As expected of former governors, the No.1 enemy of the "reflationist" camp has since kept a low profile, but a group of like-minded critics keeps chipping away at a strategy they say badly needs a reality check.
For example, Obata says there is no way incomes can rise across the entire economy because the baby boomers in fast-ageing Japan are now retiring to be replaced by young workers with entry-level wages. Japan's overall consumer spending power will therefore fall, rather than rise as Abe hopes.
"Individual companies may offer wage increases, but because of demographics it is simply impossible to increase the total amount that is paid out in wages," says Obata. "On the contrary, that amount will shrink."

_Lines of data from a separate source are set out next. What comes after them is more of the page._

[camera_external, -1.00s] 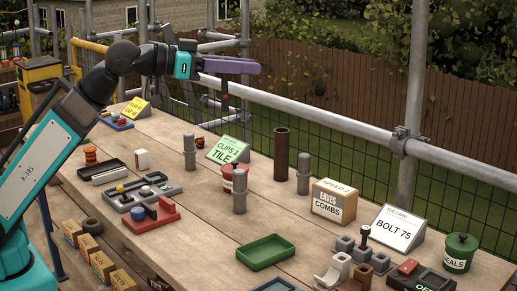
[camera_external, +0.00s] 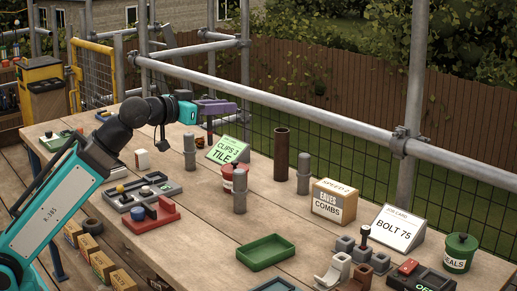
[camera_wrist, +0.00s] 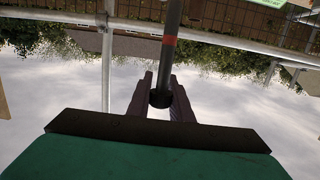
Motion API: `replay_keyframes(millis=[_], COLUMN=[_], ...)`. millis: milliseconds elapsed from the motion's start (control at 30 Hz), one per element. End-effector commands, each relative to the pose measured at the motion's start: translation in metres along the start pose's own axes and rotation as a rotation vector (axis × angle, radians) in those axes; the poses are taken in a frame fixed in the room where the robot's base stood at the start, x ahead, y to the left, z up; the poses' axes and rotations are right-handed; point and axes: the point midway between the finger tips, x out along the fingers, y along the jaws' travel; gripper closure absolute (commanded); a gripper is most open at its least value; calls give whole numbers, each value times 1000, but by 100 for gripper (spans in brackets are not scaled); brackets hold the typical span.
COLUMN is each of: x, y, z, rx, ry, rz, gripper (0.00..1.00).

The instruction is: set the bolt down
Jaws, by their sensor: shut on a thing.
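My gripper (camera_external: 222,107) has purple fingers and is shut on a bolt (camera_wrist: 171,50). In the wrist view the bolt is a dark rod with a red band, its thicker dark end between the fingers (camera_wrist: 161,88). In the external view the bolt hangs below the fingers, over the far side of the bench (camera_external: 180,225), behind the grey posts and near the green CLIPS 3 TILE sign (camera_external: 229,149). Its lower end is hard to make out, so I cannot tell whether it touches anything.
Grey posts (camera_external: 190,152) and a brown tube (camera_external: 281,155) stand nearby. A grey tray (camera_external: 143,191), red holder (camera_external: 150,217) and green tray (camera_external: 266,251) lie nearer. A BOLT 75 sign (camera_external: 397,229) and COMBS box (camera_external: 333,201) stand right. A scaffold rail (camera_external: 290,107) runs behind.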

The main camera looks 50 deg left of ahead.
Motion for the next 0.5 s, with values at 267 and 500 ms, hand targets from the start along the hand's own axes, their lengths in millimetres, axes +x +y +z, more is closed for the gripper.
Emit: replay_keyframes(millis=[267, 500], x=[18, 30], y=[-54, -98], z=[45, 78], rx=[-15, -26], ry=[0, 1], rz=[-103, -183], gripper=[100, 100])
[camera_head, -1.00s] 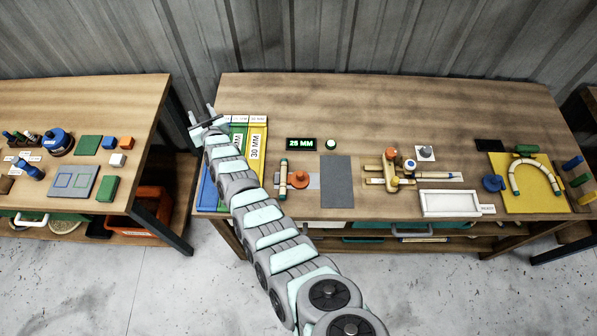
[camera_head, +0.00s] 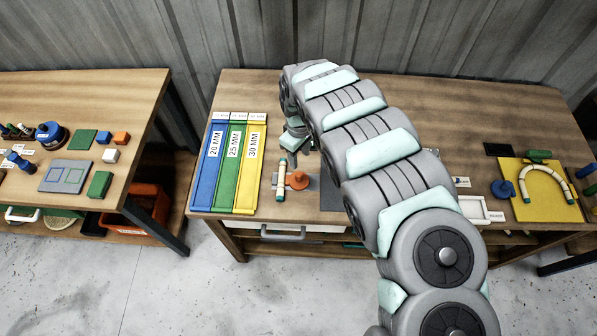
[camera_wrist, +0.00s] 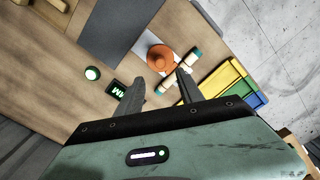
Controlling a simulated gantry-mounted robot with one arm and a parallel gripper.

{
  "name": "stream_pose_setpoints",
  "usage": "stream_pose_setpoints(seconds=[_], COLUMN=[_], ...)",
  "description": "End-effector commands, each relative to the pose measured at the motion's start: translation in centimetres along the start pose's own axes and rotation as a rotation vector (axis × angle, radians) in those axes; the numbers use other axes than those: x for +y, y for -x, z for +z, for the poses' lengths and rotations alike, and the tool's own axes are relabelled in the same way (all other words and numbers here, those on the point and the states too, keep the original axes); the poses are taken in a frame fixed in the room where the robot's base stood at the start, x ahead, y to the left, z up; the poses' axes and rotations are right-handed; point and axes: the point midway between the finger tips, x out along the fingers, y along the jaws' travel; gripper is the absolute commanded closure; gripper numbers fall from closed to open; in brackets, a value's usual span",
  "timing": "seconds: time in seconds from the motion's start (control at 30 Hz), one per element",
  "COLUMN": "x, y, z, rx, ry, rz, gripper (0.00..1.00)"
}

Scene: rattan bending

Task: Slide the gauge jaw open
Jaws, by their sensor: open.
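An orange round-knobbed piece (camera_head: 298,180) sits on a light grey plate on the table, beside a tan rod with teal ends (camera_head: 282,178). They look like the gauge, though I cannot make out its jaw. In the wrist view the orange piece (camera_wrist: 160,57) and the rod (camera_wrist: 170,80) lie just beyond my fingertips. My gripper (camera_wrist: 160,84) is open and empty, its fingers apart and pointing toward them. In the head view my gripper (camera_head: 297,142) is partly hidden by my arm, just behind the orange piece.
Blue (camera_head: 208,165), green (camera_head: 229,165) and yellow (camera_head: 250,165) labelled strips lie to the left. A dark grey mat (camera_wrist: 118,25), a small display (camera_wrist: 116,90) and a green button (camera_wrist: 92,73) are near. My arm hides the table's middle.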

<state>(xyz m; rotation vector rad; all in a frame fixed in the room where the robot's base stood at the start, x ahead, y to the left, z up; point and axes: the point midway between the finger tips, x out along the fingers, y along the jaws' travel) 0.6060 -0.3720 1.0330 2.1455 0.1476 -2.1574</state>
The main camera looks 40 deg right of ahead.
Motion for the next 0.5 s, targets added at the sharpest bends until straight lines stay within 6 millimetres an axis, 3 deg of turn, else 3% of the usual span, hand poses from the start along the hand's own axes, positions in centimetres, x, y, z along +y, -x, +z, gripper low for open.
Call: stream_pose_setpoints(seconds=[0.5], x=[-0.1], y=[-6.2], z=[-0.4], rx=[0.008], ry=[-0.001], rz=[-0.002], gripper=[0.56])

Critics also warn a weakened yen is much more of a mixed blessing today, when Japan is running trade deficits instead of big surpluses. It may help exporters, but others feel the pain of more expensive imports as illustrated last week when Japanese squid fishermen stopped work for a couple of days in protest at high fuel costs.
Right now Abe looks unstoppable. Helped by a steady flow of well-timed policy announcements he is on course to consolidate power won in the December lower house landslide with a win in an upper house election in July.

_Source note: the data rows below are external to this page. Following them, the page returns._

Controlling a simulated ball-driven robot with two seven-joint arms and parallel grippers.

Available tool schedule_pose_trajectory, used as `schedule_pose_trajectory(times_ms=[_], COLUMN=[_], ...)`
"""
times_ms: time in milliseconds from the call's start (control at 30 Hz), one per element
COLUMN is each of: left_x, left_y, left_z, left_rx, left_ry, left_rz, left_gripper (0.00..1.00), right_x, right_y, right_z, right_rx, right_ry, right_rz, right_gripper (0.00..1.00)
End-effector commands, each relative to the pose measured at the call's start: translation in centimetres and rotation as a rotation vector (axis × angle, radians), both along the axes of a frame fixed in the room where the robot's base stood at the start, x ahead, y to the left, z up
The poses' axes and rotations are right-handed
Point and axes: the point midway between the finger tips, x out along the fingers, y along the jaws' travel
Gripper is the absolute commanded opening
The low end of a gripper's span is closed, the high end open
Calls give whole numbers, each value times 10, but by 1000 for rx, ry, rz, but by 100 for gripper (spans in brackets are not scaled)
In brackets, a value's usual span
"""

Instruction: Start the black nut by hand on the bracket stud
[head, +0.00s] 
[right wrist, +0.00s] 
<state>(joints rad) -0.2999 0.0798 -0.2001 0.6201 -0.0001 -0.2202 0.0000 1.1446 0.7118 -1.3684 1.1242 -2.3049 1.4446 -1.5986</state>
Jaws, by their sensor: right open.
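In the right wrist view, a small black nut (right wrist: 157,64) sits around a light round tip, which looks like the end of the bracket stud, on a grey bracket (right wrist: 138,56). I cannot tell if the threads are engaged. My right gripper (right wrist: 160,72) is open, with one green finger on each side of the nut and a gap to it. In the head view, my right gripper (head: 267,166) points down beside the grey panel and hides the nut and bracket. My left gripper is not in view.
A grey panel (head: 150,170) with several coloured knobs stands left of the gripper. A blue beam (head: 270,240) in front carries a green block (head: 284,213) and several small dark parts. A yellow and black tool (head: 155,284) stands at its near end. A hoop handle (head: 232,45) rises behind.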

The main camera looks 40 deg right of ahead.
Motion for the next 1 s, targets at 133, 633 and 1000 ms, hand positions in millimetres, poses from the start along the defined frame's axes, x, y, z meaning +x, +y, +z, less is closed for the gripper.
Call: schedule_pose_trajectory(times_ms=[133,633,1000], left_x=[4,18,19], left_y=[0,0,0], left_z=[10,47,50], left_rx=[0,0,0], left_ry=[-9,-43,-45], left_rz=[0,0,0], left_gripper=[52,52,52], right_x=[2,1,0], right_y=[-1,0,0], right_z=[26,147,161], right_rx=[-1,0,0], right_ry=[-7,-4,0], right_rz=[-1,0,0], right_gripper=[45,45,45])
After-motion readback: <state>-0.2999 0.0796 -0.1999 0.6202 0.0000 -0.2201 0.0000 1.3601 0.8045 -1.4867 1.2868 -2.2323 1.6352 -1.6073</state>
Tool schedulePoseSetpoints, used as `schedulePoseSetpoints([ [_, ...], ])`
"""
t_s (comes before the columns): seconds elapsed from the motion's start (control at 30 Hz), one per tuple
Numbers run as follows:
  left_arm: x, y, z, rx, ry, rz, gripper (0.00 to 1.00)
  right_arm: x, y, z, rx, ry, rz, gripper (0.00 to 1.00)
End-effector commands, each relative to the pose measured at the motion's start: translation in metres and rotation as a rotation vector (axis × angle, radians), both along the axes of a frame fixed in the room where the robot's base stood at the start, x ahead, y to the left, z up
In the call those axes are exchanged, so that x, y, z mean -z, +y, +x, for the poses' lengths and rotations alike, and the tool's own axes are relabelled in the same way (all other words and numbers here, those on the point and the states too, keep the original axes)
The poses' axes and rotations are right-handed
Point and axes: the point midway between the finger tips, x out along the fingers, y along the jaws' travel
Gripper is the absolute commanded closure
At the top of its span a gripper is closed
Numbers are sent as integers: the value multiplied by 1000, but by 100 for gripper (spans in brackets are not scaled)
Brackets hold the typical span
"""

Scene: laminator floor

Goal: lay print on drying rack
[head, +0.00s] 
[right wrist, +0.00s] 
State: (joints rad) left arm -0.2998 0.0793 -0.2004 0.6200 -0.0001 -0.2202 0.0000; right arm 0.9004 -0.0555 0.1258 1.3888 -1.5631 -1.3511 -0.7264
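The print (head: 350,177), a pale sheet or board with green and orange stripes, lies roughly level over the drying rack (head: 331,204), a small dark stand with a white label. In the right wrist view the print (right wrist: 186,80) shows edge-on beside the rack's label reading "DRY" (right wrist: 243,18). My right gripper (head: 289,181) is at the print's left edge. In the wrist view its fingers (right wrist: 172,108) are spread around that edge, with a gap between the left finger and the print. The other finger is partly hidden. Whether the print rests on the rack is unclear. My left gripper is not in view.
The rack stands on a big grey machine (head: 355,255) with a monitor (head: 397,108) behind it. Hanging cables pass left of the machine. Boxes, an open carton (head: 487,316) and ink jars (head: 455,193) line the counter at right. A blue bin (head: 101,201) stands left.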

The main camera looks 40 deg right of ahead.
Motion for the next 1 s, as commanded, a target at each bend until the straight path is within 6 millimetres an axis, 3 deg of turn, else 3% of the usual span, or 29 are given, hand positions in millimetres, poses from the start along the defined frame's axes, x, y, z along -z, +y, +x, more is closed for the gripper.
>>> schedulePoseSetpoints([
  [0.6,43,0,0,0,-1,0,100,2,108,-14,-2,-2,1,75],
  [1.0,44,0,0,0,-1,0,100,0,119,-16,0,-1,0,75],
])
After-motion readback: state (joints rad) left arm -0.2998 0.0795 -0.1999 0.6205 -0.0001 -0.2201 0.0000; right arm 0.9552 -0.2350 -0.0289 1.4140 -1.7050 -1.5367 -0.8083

One reason is that no one is proposing a clear alternative, a point made by Yuuki Sakurai, who runs the $16 billion Fukoku Capital Management and is critical of Abenomics, comparing BOJ actions to "shooting a sparrow with a cannon."
The bottom line, detractors say, is that there are no simple solutions or shortcuts.
"For the Japanese economy to truly improve, we will need to make the same kind of efforts as in the past," former finance minister Yosano says. "That is work hard, create new technologies and try to sell goods abroad."